The next thing to know before ordering wine is to understand the pressing process and the wine seasons. The same grape can produce two entirely different flavor and aroma palates based on when it is pressed and fermented. The wine seasons are generally referred to as “pressings” and broken into two halves;

  • First, or “early” pressings, and
  • Late pressing

A major part of a wine’s taste is determined by when the grapes are picked and crushed. While all grapes produced for wine have a sweeter taste than table grapes, allowing the grapes to mature on the vine a bit later into the season, for a “late pressing label” generally amounts to a sweeter wine like a Riesling. Late season grapes are left on the vine longer than normal in order to naturally dehydrate and increase sugar concentration. Sometimes called “ice wines” in countries where the grapes can freeze on the vine, these dessert wines are often enjoyed after dinner in place of a dessert.

Having an Experience

Fired up about wine now?
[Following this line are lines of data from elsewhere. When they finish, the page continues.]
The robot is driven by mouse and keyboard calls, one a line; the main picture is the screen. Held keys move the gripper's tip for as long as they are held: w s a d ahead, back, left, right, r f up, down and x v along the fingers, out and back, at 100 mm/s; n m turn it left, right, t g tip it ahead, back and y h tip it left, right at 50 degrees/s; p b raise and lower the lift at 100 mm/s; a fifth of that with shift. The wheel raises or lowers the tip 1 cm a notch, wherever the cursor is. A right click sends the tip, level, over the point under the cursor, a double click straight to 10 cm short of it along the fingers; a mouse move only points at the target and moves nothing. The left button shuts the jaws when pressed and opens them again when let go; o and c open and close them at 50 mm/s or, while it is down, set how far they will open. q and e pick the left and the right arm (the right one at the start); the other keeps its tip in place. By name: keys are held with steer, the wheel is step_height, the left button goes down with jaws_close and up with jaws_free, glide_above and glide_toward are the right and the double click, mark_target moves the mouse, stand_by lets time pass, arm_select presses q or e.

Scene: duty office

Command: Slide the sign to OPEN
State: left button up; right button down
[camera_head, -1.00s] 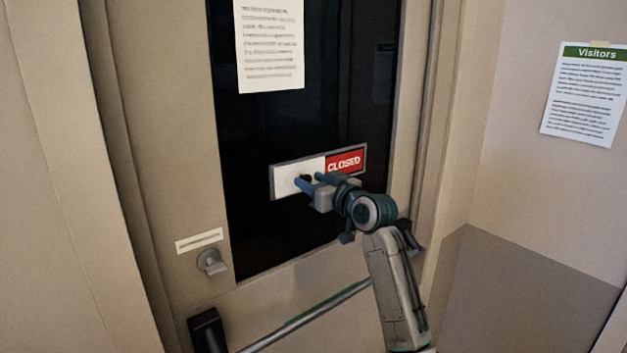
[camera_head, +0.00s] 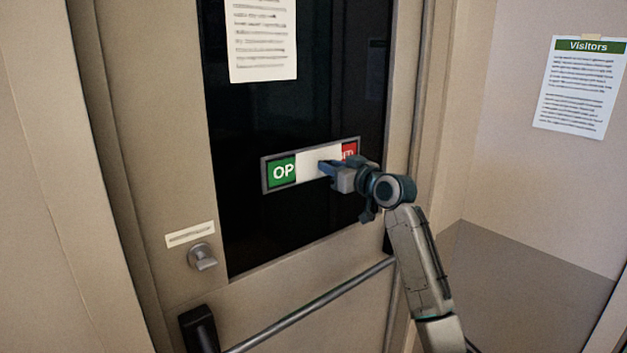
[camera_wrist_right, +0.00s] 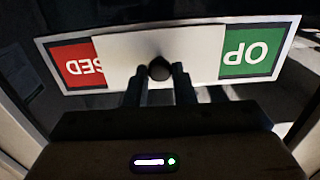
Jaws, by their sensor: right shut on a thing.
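The sign (camera_head: 283,171) is a framed strip on the door's dark glass. Green with the letters "OP" shows at its left, and part of the red field (camera_head: 349,151) shows at its right. A white slider plate (camera_head: 307,166) covers the middle. My right gripper (camera_head: 326,168) is at the plate. In the right wrist view, which is upside down, the dark knob (camera_wrist_right: 159,69) on the plate sits between the fingertips (camera_wrist_right: 159,74), which are shut on it. Green "OP" (camera_wrist_right: 246,57) and red "SED" (camera_wrist_right: 82,64) flank the plate. My left gripper is not in view.
A printed paper (camera_head: 261,40) hangs above the sign. A door knob (camera_head: 202,257) and a push bar (camera_head: 310,307) are lower on the door. A Visitors notice (camera_head: 580,90) is on the right wall. The glass around the sign is clear.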

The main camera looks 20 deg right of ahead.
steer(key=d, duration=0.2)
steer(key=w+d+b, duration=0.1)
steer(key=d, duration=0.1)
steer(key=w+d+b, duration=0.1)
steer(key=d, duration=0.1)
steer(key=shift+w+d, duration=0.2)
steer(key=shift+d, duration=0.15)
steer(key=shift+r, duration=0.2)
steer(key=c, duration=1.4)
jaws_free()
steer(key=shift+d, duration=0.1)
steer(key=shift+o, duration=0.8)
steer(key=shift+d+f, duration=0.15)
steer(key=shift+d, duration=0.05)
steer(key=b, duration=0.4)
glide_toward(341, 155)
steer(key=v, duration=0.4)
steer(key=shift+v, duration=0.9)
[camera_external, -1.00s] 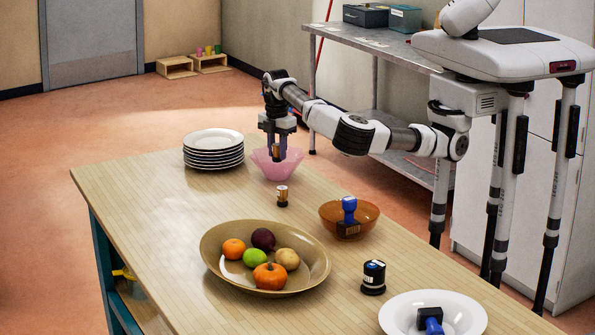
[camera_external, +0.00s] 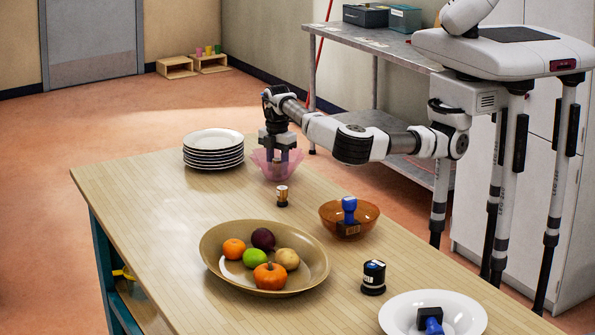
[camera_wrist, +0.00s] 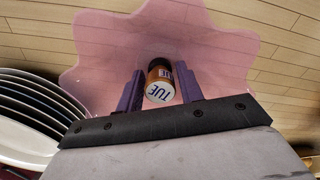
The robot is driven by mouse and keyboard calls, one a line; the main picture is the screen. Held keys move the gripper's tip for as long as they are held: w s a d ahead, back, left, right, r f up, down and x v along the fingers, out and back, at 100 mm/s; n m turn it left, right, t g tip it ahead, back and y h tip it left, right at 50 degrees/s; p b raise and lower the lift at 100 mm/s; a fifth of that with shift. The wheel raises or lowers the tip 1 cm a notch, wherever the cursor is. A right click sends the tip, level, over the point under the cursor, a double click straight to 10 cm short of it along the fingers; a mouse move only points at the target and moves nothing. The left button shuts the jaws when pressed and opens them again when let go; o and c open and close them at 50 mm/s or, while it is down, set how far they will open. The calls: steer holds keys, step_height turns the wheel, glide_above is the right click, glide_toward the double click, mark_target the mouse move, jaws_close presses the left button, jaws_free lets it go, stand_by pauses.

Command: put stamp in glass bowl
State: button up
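The glass bowl (camera_external: 257,160), pink and translucent with a wavy rim, stands near the table's far end; its rim (camera_wrist: 98,40) fills much of the wrist view. My gripper (camera_external: 279,157) points down into it. In the wrist view, a brown and black stamp (camera_wrist: 159,88) with a white "TUE" end lies between the two purple fingers of my gripper (camera_wrist: 160,78). Narrow gaps show on both sides of the stamp, so the fingers look open. The bowl wall blurs its lower end in the external view; contact with the bottom is unclear.
A plate stack (camera_external: 213,150) is left of the bowl. A similar small stamp (camera_external: 282,196) stands in front. An amber bowl (camera_external: 366,222) holds a blue-handled stamp, a brown dish (camera_external: 222,265) holds produce, and a black stamp (camera_external: 373,279) stands near a white plate (camera_external: 467,312).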

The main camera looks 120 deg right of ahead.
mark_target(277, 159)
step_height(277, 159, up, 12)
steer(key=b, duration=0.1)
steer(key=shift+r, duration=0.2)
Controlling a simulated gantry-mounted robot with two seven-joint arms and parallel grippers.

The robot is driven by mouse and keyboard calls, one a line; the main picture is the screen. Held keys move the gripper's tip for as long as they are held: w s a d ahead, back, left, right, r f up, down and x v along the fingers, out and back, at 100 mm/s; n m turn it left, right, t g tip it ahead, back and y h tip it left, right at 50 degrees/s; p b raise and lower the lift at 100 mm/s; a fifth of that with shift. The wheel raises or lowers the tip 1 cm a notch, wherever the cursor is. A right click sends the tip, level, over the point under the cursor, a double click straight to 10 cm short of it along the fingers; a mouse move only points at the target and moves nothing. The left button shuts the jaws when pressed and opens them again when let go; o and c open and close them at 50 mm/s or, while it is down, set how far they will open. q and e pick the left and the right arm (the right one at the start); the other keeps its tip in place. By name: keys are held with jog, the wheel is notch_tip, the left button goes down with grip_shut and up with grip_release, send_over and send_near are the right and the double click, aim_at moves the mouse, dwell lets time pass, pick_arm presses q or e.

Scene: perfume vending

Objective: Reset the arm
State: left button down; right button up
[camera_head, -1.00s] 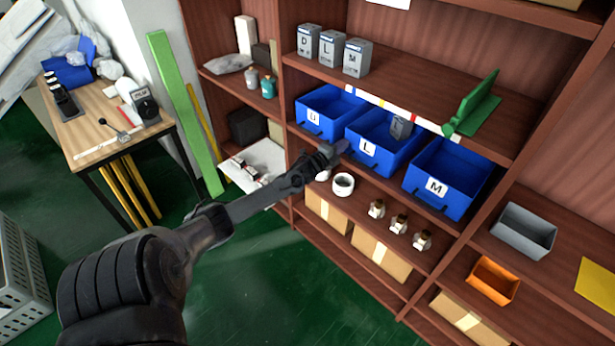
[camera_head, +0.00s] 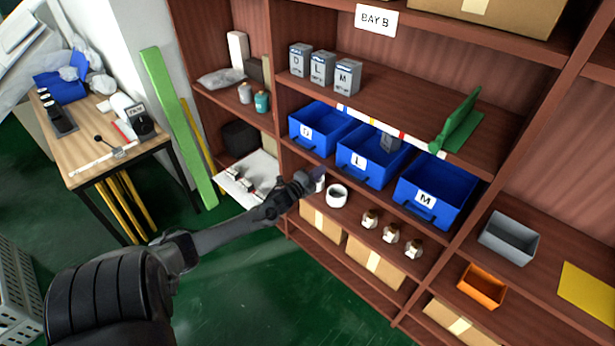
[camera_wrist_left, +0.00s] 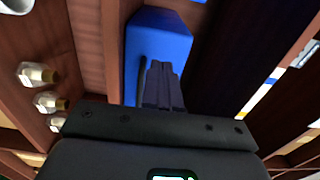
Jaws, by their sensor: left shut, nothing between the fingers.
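My left arm reaches in from the lower left in the head view. Its gripper (camera_head: 318,174) is shut and empty, in front of the shelf below the blue bins marked with a letter at the left (camera_head: 306,146) and L (camera_head: 345,172). In the left wrist view the closed fingers (camera_wrist_left: 162,84) stand together in front of a blue bin surface (camera_wrist_left: 158,30). Whether they touch it cannot be told. A grey box (camera_head: 390,140) sits in the L bin. My right gripper is not in view.
The M bin (camera_head: 459,205) stands to the right. Grey boxes D, L and M (camera_head: 348,76) stand above. A white roll (camera_head: 337,194) and small bottles (camera_head: 391,234) stand below; bottles also show in the left wrist view (camera_wrist_left: 38,74). Green floor (camera_head: 260,290) lies open in front.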

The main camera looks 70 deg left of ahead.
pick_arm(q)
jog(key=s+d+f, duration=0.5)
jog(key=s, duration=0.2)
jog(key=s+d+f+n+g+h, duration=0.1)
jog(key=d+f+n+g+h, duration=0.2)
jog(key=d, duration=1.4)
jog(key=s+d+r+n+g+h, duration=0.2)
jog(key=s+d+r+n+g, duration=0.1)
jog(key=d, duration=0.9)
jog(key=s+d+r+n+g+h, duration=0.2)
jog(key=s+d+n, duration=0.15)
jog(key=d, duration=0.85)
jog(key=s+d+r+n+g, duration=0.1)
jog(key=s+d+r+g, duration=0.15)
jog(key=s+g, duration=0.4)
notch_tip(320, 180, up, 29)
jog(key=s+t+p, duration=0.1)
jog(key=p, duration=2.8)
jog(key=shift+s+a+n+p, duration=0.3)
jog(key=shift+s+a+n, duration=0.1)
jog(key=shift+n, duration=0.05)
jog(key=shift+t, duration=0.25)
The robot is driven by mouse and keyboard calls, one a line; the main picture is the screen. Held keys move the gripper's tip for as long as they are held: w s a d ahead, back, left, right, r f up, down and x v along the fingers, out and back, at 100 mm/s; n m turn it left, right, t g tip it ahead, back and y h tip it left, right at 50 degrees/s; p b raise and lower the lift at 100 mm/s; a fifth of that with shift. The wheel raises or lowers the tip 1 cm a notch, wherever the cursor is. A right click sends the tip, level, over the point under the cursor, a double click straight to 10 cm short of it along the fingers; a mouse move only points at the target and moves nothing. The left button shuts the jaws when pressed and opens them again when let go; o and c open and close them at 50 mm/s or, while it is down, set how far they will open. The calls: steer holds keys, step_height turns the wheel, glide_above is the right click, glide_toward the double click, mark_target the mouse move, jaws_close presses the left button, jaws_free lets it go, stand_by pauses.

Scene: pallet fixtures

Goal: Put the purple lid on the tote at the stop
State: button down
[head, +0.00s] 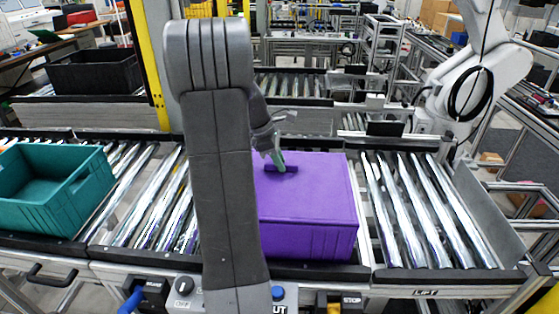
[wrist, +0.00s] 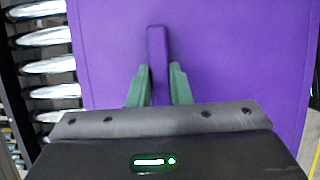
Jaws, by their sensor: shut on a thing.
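The purple lid (head: 318,190) lies flat over the top of a purple tote (head: 310,243) on the roller conveyor. Its edges look lined up with the tote's walls, with no clear gap at the front; its left part is hidden behind my arm. My gripper (head: 277,160) is over the lid, its green fingers shut on the lid's upright handle. In the wrist view, the handle (wrist: 157,60) stands between the two fingers, and the lid's flat top (wrist: 230,50) fills most of the picture.
A teal open tote (head: 50,190) stands on the rollers at the left. Bare rollers (head: 420,210) lie right of the purple tote, before a metal end plate (head: 490,210). A black crate (head: 95,72) and yellow post (head: 150,60) are behind. A white robot arm (head: 480,70) stands back right.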

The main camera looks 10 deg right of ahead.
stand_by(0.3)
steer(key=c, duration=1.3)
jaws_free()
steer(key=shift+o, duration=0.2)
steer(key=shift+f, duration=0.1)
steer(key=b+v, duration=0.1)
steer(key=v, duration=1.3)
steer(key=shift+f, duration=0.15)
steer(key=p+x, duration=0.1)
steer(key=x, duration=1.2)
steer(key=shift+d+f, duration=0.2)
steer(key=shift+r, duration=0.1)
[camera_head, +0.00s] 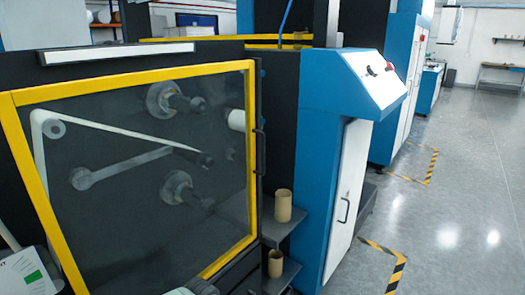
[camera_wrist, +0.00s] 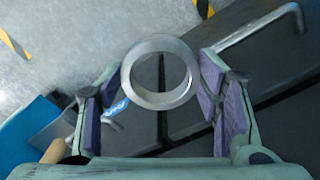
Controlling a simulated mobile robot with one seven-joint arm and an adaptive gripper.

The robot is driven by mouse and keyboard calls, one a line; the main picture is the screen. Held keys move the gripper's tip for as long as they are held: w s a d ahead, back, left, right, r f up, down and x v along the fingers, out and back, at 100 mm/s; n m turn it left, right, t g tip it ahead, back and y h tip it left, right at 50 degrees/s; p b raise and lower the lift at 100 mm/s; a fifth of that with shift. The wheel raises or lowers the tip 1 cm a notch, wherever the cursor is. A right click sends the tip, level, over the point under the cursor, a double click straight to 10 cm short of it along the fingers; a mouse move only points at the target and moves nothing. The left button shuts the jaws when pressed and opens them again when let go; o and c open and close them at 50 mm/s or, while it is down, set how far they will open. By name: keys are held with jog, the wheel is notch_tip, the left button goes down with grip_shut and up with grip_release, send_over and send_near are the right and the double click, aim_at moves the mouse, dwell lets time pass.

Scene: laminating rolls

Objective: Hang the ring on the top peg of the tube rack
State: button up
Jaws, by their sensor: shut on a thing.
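In the wrist view my gripper (camera_wrist: 162,100) has its two purple-padded fingers on either side of a metallic silver ring (camera_wrist: 160,101). The fingers are shut on the ring, and it sits at the fingertips with its opening facing the camera. A bent grey bar (camera_wrist: 255,30) shows beyond the right finger; I cannot tell whether it is a peg or a handle. No tube rack with a top peg can be made out for certain in either view. The ring does not show in the head view.
Cardboard tubes stand on an upper shelf (camera_head: 288,225) and a lower shelf (camera_head: 284,274) beside the blue cabinet (camera_head: 335,150). A yellow-framed machine door (camera_head: 140,60) fills the left. Open grey floor (camera_head: 465,190) with striped markings lies at right.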

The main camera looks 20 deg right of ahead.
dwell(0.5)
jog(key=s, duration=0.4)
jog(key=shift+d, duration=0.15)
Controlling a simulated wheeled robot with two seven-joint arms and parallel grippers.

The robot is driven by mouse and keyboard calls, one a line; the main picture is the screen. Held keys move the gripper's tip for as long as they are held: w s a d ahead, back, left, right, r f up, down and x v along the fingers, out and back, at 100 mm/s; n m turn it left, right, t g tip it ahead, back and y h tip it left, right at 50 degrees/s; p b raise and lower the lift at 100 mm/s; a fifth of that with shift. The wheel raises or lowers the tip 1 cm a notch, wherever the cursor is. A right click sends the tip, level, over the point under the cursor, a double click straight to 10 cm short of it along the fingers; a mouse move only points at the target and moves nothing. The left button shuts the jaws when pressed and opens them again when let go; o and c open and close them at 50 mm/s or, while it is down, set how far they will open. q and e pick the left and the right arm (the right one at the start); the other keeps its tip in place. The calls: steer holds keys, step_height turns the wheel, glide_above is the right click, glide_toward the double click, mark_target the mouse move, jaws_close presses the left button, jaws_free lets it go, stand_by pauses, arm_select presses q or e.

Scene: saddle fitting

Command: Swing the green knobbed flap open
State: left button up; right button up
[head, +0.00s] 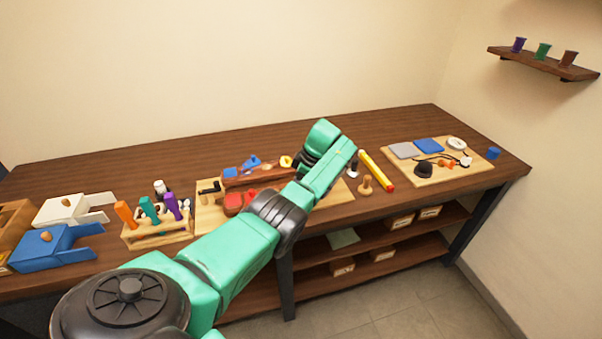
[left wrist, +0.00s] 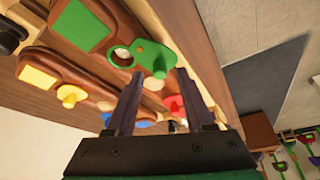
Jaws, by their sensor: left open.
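The green flap (left wrist: 148,52) shows in the left wrist view on a long brown wooden piece (left wrist: 105,40) with a green patch. It has a rounded green knob (left wrist: 160,68) and lies beside a round hole edged in green. My left gripper (left wrist: 160,77) is open, its two fingers pointing towards the flap with the knob roughly between their tips in the picture. I cannot tell whether they touch it. In the head view my left arm reaches over the bench and hides the green flap and the gripper. My right gripper is not in view.
A similar brown piece with a yellow knob (left wrist: 70,95) lies beside the green one. In the head view, blue (head: 250,162) and red parts (head: 233,204) lie left of my arm. A yellow-and-red stick (head: 376,170) and a wooden peg (head: 366,185) lie right of it.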

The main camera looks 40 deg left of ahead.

If you’d like to have an authentic wine experience during your Italian travels, there are several options available to you. Planning to tour a vineyard is perhaps your most memorable experience. Strolling the lines of grape trellises is just romantic and unforgettable. Not to mention, if you time your trip correctly, you could even take part in a ceremonial grape crushing and tasting.

Perhaps the best time to plan a trip to Italy, if traveling for a wine experience, is during the three month “crush season.” In the northern hemisphere, which includes Italy, the crushing season runs from August through October. During this time the weather has started to cool, grapes are in full bloom everywhere, and there is a spirit of excitement in the air around the wineries.